** DATA FOR THIS TASK **

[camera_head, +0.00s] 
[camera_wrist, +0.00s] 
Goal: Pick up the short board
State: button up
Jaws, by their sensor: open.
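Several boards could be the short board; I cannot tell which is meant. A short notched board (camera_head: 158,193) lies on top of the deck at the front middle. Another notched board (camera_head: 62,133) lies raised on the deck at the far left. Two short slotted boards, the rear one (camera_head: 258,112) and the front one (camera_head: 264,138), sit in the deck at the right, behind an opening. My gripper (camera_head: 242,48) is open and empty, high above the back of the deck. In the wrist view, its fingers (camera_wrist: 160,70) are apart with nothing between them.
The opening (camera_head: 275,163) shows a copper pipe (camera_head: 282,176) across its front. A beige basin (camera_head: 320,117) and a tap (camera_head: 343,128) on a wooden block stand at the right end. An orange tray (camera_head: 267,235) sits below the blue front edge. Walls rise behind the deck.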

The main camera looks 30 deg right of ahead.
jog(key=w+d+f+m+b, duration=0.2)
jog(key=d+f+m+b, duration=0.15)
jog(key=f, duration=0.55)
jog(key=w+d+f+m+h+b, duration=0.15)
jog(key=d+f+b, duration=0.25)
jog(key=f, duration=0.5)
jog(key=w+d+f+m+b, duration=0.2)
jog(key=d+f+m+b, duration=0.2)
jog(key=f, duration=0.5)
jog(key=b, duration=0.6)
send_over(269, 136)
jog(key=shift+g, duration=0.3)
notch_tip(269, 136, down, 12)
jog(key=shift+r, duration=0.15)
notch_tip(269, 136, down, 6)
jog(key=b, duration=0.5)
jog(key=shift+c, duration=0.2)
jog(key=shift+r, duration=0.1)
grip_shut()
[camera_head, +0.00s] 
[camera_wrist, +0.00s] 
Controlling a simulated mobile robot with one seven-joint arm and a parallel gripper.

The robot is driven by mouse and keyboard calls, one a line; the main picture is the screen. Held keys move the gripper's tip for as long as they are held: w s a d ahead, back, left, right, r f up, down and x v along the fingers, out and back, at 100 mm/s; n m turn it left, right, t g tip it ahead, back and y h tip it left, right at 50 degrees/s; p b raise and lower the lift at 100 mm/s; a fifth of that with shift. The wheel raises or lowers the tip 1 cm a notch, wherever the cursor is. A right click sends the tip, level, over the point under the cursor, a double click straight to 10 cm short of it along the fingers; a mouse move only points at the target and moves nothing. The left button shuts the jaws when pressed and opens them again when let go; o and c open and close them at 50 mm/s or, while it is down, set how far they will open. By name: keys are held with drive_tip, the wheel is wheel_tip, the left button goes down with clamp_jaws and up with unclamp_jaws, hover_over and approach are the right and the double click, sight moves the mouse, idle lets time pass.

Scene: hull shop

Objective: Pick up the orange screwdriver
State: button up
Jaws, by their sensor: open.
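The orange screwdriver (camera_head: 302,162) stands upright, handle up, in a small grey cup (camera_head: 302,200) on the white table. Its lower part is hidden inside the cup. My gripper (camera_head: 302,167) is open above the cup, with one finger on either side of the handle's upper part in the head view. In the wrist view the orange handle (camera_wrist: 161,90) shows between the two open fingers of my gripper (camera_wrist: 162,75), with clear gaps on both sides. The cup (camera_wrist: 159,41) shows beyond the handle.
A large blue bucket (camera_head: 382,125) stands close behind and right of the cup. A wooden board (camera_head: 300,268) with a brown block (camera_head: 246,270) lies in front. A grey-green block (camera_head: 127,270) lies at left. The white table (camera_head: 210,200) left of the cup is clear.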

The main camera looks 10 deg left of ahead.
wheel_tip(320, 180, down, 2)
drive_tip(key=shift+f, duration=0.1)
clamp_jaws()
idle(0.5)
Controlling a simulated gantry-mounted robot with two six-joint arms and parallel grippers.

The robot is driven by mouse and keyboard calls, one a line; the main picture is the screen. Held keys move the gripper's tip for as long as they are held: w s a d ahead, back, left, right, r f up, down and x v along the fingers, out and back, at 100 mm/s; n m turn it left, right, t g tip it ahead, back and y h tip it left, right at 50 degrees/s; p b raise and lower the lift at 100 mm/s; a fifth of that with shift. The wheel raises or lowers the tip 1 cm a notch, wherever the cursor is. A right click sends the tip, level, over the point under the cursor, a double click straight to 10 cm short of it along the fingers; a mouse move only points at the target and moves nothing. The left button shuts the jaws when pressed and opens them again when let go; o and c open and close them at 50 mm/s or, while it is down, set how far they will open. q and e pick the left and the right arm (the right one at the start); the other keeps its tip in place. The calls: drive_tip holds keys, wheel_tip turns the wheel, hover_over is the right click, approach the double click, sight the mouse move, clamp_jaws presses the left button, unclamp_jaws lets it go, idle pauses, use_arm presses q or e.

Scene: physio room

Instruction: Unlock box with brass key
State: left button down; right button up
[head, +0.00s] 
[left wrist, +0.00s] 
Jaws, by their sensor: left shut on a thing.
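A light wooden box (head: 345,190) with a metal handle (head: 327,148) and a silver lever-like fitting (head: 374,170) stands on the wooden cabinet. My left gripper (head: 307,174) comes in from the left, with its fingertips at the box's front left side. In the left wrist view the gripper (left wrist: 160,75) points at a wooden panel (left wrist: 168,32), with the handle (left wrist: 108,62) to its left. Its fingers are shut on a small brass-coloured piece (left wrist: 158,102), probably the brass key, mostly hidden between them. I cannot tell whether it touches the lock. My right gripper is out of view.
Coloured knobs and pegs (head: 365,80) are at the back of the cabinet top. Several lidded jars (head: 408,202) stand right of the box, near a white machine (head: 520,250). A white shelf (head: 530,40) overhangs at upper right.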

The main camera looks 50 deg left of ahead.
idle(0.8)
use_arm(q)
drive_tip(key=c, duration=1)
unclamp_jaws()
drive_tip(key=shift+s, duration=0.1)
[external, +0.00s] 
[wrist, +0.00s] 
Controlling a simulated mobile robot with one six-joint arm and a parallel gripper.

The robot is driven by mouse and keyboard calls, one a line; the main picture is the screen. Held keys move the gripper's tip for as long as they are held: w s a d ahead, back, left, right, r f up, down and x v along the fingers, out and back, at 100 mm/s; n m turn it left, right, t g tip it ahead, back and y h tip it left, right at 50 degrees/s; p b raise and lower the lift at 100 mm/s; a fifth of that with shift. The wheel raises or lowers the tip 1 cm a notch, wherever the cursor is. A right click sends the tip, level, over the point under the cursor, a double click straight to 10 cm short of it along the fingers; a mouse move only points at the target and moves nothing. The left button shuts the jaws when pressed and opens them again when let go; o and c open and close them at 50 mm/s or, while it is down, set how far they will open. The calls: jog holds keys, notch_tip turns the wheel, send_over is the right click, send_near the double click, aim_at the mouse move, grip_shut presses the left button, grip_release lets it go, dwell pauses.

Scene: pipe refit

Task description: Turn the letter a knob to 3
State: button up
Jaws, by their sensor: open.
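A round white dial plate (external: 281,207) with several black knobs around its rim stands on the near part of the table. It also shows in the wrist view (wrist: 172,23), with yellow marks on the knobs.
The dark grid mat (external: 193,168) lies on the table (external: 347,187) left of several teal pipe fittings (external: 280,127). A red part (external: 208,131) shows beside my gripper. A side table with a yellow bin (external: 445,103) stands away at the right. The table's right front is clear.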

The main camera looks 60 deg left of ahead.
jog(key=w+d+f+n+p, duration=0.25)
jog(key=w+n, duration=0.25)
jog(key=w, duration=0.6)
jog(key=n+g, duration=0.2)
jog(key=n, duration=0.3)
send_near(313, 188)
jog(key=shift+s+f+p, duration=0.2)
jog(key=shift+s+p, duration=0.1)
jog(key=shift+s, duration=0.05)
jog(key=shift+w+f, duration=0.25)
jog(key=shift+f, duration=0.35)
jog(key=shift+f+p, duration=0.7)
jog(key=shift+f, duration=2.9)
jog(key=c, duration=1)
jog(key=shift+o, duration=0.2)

** EXERCISE GOAL **
Return only the number of lines in the entries that contain the string "mobile".

** THE ANSWER **
2